Neste contexto, e em uma interação constante entre, por um lado, as lutas históricas dos povos por sua autonomia e, por outro lado, pensadoras e pensadores críticos da academia, começa a surgir a ideia de feminismo em sua relação com a descolonialidade. Descolonialidade é a dissolução das estruturas de dominação e exploração moldadas pela colonialidade do poder (1). Uma ideia ainda em debate, que continua mudando e se enriquecido através de lutas que tentam romper com esse sistema de poder colonial, em um intercâmbio de experiências e diálogo com o mundo acadêmico crítico. Talvez o mais amplo consenso entre as que debatem a ideia de feminismo descolonial seja a necessidade de rever o feminismo clássico, hegemônico, bem como a importância de incluir olhares e vozes de muitas outras tradições e opressões, que foram esquecidas no que vai sendo contado das histórias de mulheres.

Ao mesmo tempo, o feminismo negro e de cor nos Estados Unidos afirmou a necessidade de entender que não se pode explicar a opressão da grande maioria das mulheres a partir de um olhar que aborde apenas o gênero; é preciso incluir também raça, classe e heterossexismo. Os grupos de mulheres do Sul partiram desse olhar e o complexificaram com a análise de sua própria experiência colonial, imposta aos seus territórios e seus corpos.
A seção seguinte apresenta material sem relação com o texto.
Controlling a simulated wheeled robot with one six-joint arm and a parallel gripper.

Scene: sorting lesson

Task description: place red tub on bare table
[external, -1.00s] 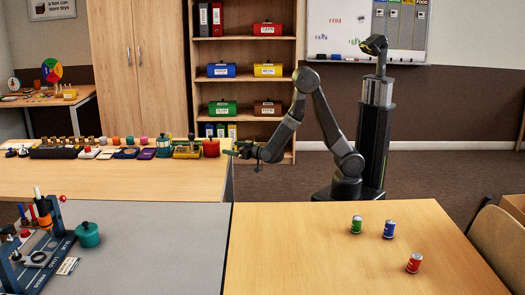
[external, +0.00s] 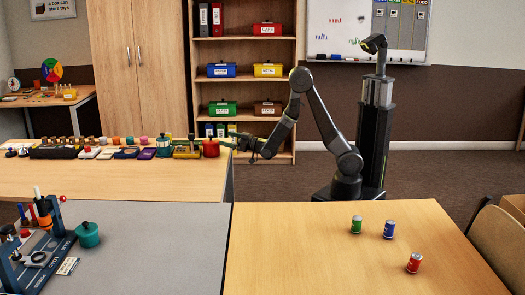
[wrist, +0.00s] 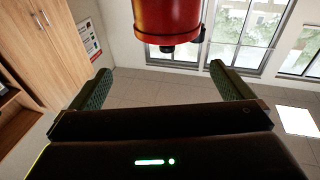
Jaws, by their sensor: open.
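The red tub (external: 211,149) stands upright at the right end of the row on the back wooden table (external: 160,182), near that table's right edge. My gripper (external: 229,147) is just to the right of the tub, at about its height, with its fingers pointing at it. In the wrist view the tub (wrist: 167,18) is at the top, partly cut off, beyond the open fingers (wrist: 162,72). Nothing is between the fingers. In the external view I cannot tell whether a fingertip touches the tub.
A yellow-based tray (external: 187,152) and a teal pot (external: 164,147) stand left of the tub. The front of the back table is bare. The right table (external: 310,250) holds three cans (external: 388,229). The grey table (external: 160,255) holds a blue rack and a teal tub (external: 88,235).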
Esta virada descolonial permite uma ruptura com o modo de entender o mundo a partir da ciência ocidental moderna e dos eurocentrismos, ao mesmo tempo em que possibilita incluir os saberes comunitários, indígenas ou populares urbanos, que têm sido sistematicamente ignorados pelo sistema hegemônico quando se tenta impor um olhar ocidental dominante.

O feminismo autônomo da década de 90 representou uma forte crítica às tentativas de impor agendas neoliberais através da cooperação para o desenvolvimento, da “institucionalização” do feminismo – visto como cotas de “participação” das mulheres nos espaços governamentais – e também de muitas ONGs. Em seguida, passou-se da crítica à análise histórica do colonialismo. Isso implicou uma reflexão sobre a definição do passado e as raízes dos povos tradicionais, bem como sua relação com um estado-nação que organizou ou tentou organizar a vida a partir dessa visão.
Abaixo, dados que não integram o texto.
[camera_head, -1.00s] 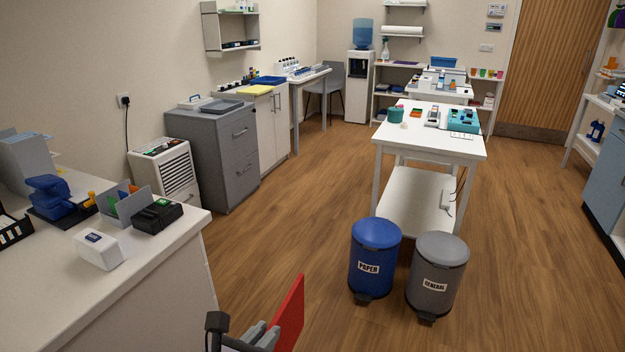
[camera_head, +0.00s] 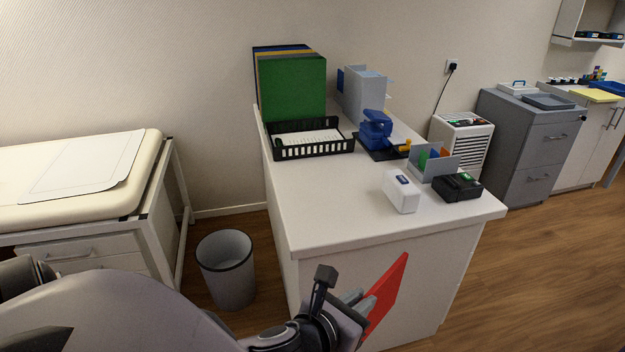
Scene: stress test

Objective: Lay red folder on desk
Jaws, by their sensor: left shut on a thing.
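The red folder (camera_head: 386,298) is held tilted up on edge by my left gripper (camera_head: 359,302), low in the middle of the head view. The gripper is shut on the folder's left side. The folder shows in front of the desk's near face, with its top corner below the desktop's front edge in the picture. The white desk (camera_head: 330,211) has a bare front part. My right gripper is not in view.
At the desk's back stand a green folder (camera_head: 292,88) among others and a black tray (camera_head: 313,147). A blue device (camera_head: 376,130), white box (camera_head: 401,193), grey organiser (camera_head: 433,168) and black device (camera_head: 458,187) sit right. A bin (camera_head: 228,272) stands left of the desk.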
Uma história com uma única voz?

O ponto de vista feminista descolonial também reconhece o sistema educativo como um sistema que serve à expansão do modelo ocidental. Um sistema que acompanhou o processo de expansão do Estado-nação e os processos de implementação de modelos liberais e neoliberais, que moldou a nossa imagem do mundo, que nos disse o que é bárbaro, o que é superado, o que é verdadeiramente humano, que tipo de relação com a natureza se deve ter, que nos assimilou à maioria das pessoas desta terra, que nos injetou esse olhar produzido pela matriz colonial e pela razão imperial.

É preciso virar os conteúdos de cabeça para baixo. É necessário rever o que se pensa sobre o saber, como se pensa a história ou as histórias. É preciso recuperar os modelos de conhecimento, de produção de saber e de transmissão das experiências de uma geração para a outra. É preciso incluir outras vozes para poder escrever outras histórias.
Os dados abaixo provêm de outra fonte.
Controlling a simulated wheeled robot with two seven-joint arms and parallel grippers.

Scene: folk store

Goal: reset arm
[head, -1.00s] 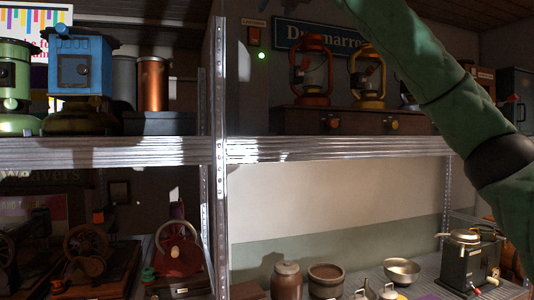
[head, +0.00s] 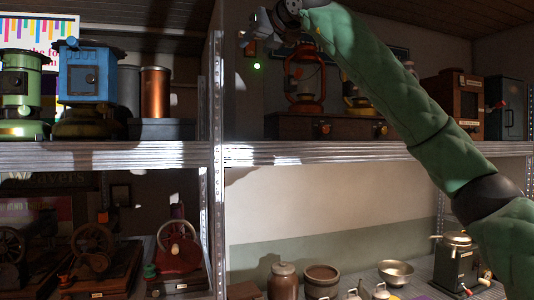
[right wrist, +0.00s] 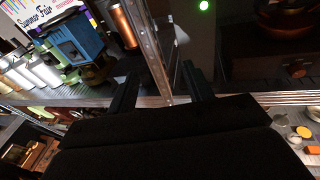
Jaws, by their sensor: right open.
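My right arm in its green sleeve crosses the right half of the head view, from the lower right up to the top middle. My right gripper (head: 258,32) is at the upper middle, in front of the wall above the top shelf and left of the orange lantern (head: 305,85). In the right wrist view its two dark fingers (right wrist: 160,90) stand apart with nothing between them. The metal shelf post (right wrist: 147,45) shows beyond the fingers. My left gripper is in neither view.
The top shelf (head: 330,151) holds a blue stove (head: 88,75), a green stove (head: 22,85), a copper cylinder (head: 155,92) and a wooden drawer box (head: 290,127). Below are old machines, a brown jar (head: 284,280) and a metal bowl (head: 396,272). A post (head: 217,200) divides the shelving.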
À procura de novos caminhos

O feminismo “hegemônico” terminava defendendo uma série de estratégias políticas que, na realidade, perpetuavam o modelo imposto pelo Estado colonial e o sujeito branco burguês. Por exemplo, alguns encontros feministas radicais dos anos 70 propunham que a libertação das mulheres se daria porque a tecnologia suplantaria sua capacidade de reprodução. Com esse pensamento, o feminismo reproduzia esse ideal de modernidade, de domínio sobre a natureza, de supremacia humana sobre toda a vida no planeta, que é exatamente o que acaba por oprimir a grande maioria das mulheres e, principalmente, aquelas que também são indígenas, rurais, negras, pescadoras. Obviamente, esse sistema tecnológico seria produto da produção capitalista. As primeiras a questioná-lo abertamente são as feministas negras e de cor, quando se perguntam: Quais são chamadas a pagar o preço da liberação de algumas? Daí começa a análise sobre quem realmente se beneficia desse tipo de olhar feminista ocidental moderno, ou seja, as que estão em posições privilegiadas.

Na busca de novos caminhos, aposta-se em um feminismo que possa justamente reconhecer a realidade da maioria das mulheres do mundo – que enfrentam múltiplas opressões – e, ao mesmo tempo, possa superar a fragmentação da análise e a fragmentação das lutas. O olhar descolonial obriga a entrar em lutas não apenas feministas, mas também nas lutas antirracistas, de apoio aos movimentos indígenas e camponeses. O que se questiona essencialmente é a própria interpretação de uma opressão fragmentada.

As opressões das mulheres enraizadas em seus territórios não se limitava apenas ao espaço “íntimo” do lar. “Lá fora”, no espaço da plantação, da fábrica, da maquilladora, do trabalho diário, os abusos tinham o padrão das empresas, de quem detém os meios de produção. Um estudo baseado em testemunhos de trabalhadoras das plantações de óleo de dendê (palma) na Indonésia mostrou o enorme esforço que as mulheres precisam fazer para suportar a dupla obrigação de trabalhar nas plantações e fazer tarefas domésticas (2). Uma trabalhadora afirmou que “Trabalhar nos campos [da empresa] é muito difícil, é realmente muito difícil ser trabalhadora. Você tem que aceitar o calor e tomar chuva. Além da responsabilidade em casa, também tem o trabalho fora dela, de manhã até a tarde e, quando se chega em casa, ainda tem mais tarefas domésticas que devem ser feitas”.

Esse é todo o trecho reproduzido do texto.